在大数据、云计算、社会化媒体等全新信息技术的猛烈冲击下,原来存在于政府和公众之间的信息差、文化差、知识差、能力差正在逐步消除。[4]通过全国甚至全球智囊机构的链接将大数据分析与政府信息结合起来,以构建一个新的、更加精细的大智库,为政府提供意想不到的信息快照及决策推动。[5]众所周知,人类社会近乎所有的行为信息、交易数据、舆情动态都会被大数据平台全过程、全方位地记录和跟踪,这为构建起一整套完整的数据大连接和数据大共享系统奠定了基础。与此同时,大数据驱动下的智库通过智能分析、数据挖掘,能够实时地监测社会舆情、预判政策可能后果、监控政策执行成效。另一方面,即时的数据共享也会推进智库研究的整体性、系统性和全面性开展,能够有效地避免由于信息不对称所导致的劣质咨询服务,从而真正协助政府解决科学决策、精细管理、精准服务、风险防控和危机处理过程中遇到的瓶颈和顽疾。
二、作为数据支撑的大智库
智库是现代社会发展的“思想工厂”,是决策辅助机构的“智慧生产”,是政策研究组织的“思想实验室”。作为“思想工厂”的智库以公共政策研究为任务,提供决策咨询,提出各种设计方案,为公共决策者献计献策、运筹谋划,从而有效达成影响公共政策和公共舆论目的。来自《全球智库报告》的数据显示,2016年全球共有智库6846家,美国拥有1835家,保持智库数量世界第一;中国稳居世界第二,拥有智库数量达435家;英国和印度智库数量位列中国之后,分别为288家和280家。[6](见表1)

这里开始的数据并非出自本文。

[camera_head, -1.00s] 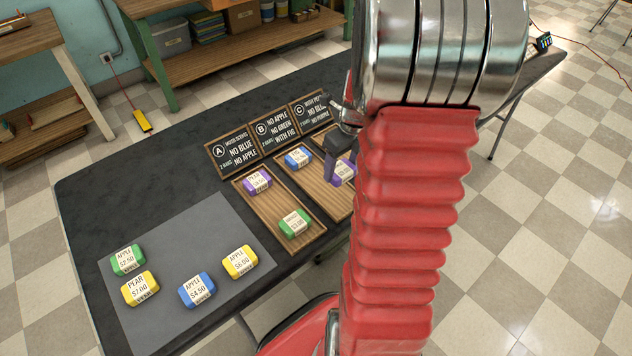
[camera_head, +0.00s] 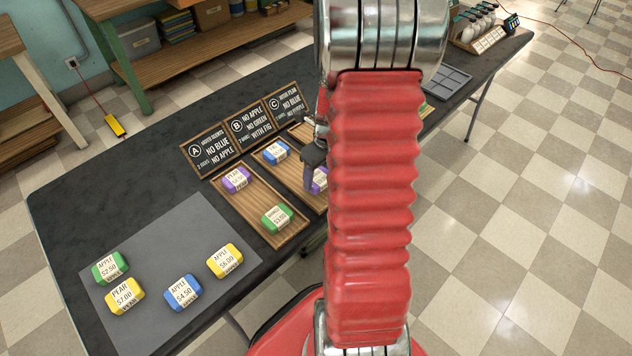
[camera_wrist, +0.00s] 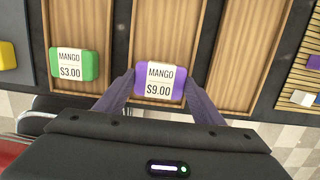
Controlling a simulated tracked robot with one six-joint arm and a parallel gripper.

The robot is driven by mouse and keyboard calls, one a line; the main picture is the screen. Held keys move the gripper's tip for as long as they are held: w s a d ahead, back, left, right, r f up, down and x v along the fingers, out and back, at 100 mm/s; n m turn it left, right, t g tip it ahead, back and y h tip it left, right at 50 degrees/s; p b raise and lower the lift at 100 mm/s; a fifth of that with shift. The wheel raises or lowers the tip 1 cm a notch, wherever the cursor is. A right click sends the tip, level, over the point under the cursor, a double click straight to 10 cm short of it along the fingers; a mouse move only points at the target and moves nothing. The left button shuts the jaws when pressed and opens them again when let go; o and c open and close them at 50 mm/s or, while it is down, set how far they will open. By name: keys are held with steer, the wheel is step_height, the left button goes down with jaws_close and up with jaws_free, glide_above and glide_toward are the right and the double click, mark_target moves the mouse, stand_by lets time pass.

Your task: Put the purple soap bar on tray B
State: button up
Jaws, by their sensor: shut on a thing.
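My gripper (camera_head: 314,176) is shut on a purple soap bar (camera_head: 320,180). In the wrist view the bar (camera_wrist: 159,80) reads MANGO $9.00 and sits between my two fingers (camera_wrist: 160,82). It is at the near end of tray B (camera_head: 292,176), the middle wooden tray, which also shows in the wrist view (camera_wrist: 168,28). I cannot tell whether the bar touches the tray. A blue bar (camera_head: 276,152) lies at tray B's far end. My arm hides part of the bar and trays in the head view.
Tray A (camera_head: 256,199) holds another purple bar (camera_head: 236,180) and a green bar (camera_head: 277,218). Several bars lie on the grey mat (camera_head: 190,225). Sign boards (camera_head: 244,126) stand behind the trays. A grey compartment tray (camera_head: 446,82) is farther right.

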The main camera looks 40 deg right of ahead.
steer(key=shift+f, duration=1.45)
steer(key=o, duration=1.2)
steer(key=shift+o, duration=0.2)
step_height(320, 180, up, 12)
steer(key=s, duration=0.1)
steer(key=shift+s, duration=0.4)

由此可见,中国已然成为了智库大国。然而,“智库大国”并非“智库强国”,究其原因具体表现在以下方面:一是智库的独立性较弱,众多“委托”形式下的智库产品难免存在公正性不足和偏向性嫌疑;二是过分注重智库成果的批示率,然批示率不等于转化率和应用率,而且解决“真问题”的智库成果转化率不足;三是智库专业人才不足,从事智库研究的顶尖专家所发挥的作用受限;四是对“小样本”、“小数据”的路径依赖容易导致智库研究的数据不足和样本不足,无法真正做到“以小见大”;五是智库的多学科知识储备和多种类研究方法不足,智库研究报告的质量有待提升;六是智库建设缺乏整体规划,“拉郎配”现象并不少见,智库资源的配置缺乏系统性和科学性。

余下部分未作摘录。